(Entries from a robot dataset)
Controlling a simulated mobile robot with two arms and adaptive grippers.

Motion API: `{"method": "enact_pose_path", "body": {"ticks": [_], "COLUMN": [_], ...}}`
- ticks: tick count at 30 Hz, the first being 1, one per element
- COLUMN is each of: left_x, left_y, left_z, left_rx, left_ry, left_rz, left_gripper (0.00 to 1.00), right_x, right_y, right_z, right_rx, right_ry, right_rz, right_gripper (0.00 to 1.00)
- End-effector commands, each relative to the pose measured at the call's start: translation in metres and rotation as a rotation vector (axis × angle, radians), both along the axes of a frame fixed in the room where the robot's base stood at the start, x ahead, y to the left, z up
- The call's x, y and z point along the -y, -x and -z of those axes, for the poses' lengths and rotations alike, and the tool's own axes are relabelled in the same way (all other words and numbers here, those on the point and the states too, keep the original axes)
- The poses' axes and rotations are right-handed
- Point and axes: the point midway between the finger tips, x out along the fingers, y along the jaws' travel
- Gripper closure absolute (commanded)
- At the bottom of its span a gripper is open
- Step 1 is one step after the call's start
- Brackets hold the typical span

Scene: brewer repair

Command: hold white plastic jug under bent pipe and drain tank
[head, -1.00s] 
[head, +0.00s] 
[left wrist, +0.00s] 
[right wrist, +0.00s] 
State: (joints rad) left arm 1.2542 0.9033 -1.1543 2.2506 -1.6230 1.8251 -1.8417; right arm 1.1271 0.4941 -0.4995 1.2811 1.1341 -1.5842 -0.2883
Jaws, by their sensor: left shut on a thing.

...

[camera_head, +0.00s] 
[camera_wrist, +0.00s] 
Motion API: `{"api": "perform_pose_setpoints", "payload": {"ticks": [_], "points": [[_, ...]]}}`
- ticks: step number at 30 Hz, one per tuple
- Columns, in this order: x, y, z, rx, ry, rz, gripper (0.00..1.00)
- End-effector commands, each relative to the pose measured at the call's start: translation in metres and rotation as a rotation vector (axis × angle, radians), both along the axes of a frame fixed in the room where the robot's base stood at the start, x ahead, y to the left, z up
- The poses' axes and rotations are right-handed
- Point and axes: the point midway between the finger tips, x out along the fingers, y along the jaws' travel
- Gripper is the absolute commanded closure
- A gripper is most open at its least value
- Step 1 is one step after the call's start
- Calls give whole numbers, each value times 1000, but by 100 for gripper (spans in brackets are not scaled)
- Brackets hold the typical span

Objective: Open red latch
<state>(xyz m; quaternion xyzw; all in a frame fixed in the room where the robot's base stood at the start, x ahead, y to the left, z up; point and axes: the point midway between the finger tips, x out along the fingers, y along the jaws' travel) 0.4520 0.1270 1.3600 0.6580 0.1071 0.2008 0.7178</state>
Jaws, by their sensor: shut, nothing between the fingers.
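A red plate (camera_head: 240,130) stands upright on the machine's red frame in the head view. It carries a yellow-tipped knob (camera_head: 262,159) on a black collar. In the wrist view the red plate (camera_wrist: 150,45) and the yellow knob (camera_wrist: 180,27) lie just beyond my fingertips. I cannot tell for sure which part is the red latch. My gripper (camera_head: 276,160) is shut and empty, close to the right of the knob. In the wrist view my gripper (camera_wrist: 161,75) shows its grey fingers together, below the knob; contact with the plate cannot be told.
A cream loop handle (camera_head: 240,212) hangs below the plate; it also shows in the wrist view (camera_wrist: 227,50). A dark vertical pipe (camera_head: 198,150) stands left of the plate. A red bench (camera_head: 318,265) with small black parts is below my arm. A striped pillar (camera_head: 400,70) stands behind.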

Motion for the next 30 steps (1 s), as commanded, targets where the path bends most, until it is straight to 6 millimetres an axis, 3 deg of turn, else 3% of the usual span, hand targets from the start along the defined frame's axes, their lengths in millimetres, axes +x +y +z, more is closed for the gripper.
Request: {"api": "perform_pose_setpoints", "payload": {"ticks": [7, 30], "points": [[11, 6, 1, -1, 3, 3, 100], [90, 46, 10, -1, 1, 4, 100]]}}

EXERCISE DIRECTIONS:
Count how many lines above carry the word "Motion". Only the number is required.

SOLUTION TO THE PROBLEM:
3